ふと気づくと、このところ育児にまつわる話題や記事が増えている。ワーキングマザーの悩みも共有されるようになってきた。そして何が問題かがはっきりしてきたり、よりよい方向づけが行われたりしはじめている。自分がこういう問題に敏感になったからかとも思ったが、どうやら客観的に見てそうらしい。だとしたら、スマートフォンが情報伝搬をスピードアップし、解決策がソーシャル上の集合知によって見いだされようとしているのだ。
スマートフォンは母親たちを解放し、育児にまつわる問題を解決へ促している。あるいは、2010年代の母親たちは、スマートフォンを片手により良い方向へ向かってしなやかに歩きはじめている。

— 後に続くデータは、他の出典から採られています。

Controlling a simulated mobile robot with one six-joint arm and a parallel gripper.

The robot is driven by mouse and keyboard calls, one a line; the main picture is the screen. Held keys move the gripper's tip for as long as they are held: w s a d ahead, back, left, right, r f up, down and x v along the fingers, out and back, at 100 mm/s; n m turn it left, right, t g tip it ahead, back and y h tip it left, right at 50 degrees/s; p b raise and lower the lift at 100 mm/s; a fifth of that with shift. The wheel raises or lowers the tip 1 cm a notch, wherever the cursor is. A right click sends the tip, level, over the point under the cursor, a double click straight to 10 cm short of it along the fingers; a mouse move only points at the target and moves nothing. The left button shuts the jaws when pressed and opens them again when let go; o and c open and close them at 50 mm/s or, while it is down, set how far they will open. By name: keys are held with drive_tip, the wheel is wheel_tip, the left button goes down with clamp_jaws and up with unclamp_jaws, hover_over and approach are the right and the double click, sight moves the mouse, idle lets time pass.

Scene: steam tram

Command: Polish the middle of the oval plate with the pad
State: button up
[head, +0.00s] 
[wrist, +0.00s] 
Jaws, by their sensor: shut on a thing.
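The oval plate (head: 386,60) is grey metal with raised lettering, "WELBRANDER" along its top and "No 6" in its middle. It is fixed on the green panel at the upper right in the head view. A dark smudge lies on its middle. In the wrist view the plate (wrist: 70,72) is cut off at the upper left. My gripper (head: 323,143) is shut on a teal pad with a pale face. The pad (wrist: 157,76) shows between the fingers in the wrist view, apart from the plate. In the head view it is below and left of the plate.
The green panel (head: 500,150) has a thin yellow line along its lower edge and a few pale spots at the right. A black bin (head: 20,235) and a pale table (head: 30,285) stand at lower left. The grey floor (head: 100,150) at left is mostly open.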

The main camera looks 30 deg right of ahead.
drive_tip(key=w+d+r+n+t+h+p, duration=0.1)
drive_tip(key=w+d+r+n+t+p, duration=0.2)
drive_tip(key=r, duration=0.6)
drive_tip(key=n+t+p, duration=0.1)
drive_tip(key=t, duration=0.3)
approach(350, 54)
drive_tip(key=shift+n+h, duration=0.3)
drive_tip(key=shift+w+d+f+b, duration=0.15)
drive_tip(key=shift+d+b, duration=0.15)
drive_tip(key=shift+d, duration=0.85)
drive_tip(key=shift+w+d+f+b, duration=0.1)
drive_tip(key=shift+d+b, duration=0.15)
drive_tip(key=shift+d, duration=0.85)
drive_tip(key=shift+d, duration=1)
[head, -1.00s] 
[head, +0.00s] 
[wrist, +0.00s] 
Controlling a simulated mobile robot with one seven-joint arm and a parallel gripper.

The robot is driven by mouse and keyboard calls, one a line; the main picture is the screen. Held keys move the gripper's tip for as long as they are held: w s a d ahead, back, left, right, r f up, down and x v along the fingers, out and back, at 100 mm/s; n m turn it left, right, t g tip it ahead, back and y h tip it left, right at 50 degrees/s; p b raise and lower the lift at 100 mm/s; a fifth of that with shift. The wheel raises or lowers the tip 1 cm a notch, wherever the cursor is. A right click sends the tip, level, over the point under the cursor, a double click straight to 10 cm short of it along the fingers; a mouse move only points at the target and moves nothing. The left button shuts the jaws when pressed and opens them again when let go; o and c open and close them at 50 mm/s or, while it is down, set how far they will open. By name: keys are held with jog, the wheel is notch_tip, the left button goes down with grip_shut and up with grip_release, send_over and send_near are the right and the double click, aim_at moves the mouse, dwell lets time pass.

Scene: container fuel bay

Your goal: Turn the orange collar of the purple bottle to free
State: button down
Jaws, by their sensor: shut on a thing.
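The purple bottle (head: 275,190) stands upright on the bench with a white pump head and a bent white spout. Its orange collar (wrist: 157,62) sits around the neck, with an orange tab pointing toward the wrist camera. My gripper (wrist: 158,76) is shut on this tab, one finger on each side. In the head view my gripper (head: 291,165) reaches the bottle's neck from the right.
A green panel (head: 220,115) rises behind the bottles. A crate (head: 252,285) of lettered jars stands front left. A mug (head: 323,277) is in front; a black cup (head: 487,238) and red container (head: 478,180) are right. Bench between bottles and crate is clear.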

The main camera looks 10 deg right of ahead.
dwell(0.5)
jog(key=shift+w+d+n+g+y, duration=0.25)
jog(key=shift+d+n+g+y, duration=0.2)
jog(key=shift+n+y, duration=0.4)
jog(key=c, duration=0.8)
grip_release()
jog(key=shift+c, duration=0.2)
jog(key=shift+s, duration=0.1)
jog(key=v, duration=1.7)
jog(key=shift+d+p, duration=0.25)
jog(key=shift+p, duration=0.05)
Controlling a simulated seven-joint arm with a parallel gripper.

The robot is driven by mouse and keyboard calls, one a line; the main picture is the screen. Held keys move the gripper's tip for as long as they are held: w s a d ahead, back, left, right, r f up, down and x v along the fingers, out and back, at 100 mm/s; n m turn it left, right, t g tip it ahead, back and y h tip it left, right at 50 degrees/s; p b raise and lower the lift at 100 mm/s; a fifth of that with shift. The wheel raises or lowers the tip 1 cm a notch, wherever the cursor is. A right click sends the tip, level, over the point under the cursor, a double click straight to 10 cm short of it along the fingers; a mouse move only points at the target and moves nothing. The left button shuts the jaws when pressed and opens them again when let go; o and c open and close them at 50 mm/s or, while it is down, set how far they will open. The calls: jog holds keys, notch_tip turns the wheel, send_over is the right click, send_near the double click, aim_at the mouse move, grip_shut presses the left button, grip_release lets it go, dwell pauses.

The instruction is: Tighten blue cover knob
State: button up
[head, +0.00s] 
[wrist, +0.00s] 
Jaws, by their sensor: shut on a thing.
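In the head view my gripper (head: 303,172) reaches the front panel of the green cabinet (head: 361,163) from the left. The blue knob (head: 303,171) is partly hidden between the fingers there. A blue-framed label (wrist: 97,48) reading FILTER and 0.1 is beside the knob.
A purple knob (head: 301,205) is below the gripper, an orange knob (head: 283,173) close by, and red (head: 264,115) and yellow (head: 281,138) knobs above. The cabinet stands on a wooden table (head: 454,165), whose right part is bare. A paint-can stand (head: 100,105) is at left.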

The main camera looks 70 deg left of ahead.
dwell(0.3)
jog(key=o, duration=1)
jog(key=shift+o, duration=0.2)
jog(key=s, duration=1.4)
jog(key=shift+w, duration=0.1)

ネット上での不快な炎上があったり、マスメディアで見たくもないセクハラ事件を見てしまったりしながら、そうした問題のひとつひとつが積み重なって、今までにない形で問題提議がなされているのだ。スマートフォンとソーシャルメディアはそんな中でぼくたちを、解決へと誘っているのだと思う。
あとで思い返すと、あの2010年代半ばがよいターニングポイントだったんだね。そうなるんじゃないか。そうなるといいなと思う。
※「赤ちゃんにきびしい国で、赤ちゃんが増えるはずがない」を、無謀にも書籍にします。2014年12月発売予定。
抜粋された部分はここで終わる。